Show each line of the data below that has the string "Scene" in it.

[Collection entries]
****
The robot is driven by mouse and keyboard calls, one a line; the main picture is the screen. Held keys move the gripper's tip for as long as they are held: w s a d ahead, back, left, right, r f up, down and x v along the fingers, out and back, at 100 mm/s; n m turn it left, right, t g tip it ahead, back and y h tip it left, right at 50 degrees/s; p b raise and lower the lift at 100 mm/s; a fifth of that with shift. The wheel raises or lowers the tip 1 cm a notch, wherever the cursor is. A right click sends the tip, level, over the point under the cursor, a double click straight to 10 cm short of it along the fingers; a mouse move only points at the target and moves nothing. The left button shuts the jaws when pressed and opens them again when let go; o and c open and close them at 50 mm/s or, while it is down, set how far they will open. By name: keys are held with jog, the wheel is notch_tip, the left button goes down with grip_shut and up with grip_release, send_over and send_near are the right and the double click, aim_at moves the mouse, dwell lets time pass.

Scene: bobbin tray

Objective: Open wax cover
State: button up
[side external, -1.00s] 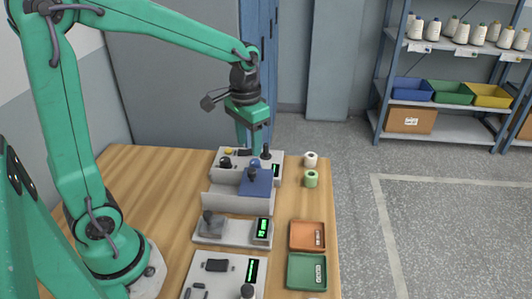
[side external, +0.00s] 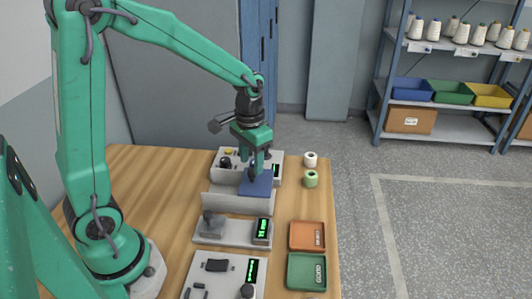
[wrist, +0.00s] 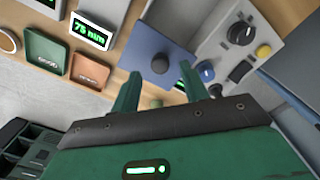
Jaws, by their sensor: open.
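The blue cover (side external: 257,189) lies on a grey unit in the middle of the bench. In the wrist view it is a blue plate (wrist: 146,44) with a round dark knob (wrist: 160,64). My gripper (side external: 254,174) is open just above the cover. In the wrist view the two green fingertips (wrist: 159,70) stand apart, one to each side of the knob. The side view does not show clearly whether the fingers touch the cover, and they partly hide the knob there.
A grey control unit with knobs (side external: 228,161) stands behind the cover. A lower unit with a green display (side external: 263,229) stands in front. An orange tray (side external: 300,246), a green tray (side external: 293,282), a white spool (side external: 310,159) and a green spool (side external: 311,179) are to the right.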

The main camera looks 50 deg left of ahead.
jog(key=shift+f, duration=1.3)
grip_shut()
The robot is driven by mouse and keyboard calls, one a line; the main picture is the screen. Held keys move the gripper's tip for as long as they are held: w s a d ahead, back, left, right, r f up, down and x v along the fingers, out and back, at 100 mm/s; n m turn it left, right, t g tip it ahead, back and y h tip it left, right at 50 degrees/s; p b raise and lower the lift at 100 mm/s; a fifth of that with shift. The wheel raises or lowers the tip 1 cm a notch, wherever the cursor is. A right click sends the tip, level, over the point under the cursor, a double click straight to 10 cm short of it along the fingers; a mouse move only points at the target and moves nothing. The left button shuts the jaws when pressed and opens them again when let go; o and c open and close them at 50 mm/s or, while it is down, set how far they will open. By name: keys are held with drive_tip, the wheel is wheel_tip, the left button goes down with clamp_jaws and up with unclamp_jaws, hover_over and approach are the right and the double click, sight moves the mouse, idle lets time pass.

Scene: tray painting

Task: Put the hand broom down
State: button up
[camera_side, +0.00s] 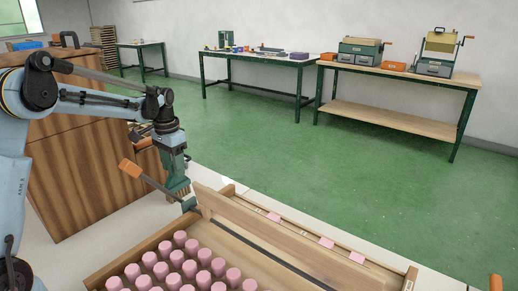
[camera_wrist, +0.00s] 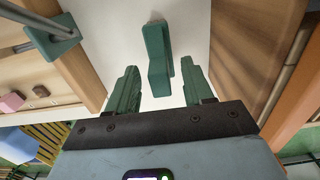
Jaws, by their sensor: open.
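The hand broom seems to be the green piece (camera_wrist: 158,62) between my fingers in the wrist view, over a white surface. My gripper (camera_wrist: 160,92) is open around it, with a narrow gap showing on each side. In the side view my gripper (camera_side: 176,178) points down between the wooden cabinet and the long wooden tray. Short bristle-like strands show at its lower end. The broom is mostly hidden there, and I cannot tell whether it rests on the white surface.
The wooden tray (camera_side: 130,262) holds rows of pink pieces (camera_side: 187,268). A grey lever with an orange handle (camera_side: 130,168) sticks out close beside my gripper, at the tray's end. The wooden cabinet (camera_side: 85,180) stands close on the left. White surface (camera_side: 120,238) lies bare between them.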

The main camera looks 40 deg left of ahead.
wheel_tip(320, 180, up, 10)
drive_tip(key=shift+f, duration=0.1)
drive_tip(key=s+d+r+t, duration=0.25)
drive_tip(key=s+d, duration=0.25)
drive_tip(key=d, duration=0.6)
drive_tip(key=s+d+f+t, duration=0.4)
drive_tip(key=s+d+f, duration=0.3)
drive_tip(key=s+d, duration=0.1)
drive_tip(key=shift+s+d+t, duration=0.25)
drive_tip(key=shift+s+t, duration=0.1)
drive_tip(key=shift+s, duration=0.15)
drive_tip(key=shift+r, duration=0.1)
****
» **EXERCISE ANSWER**:
Scene: bobbin tray
Scene: tray painting

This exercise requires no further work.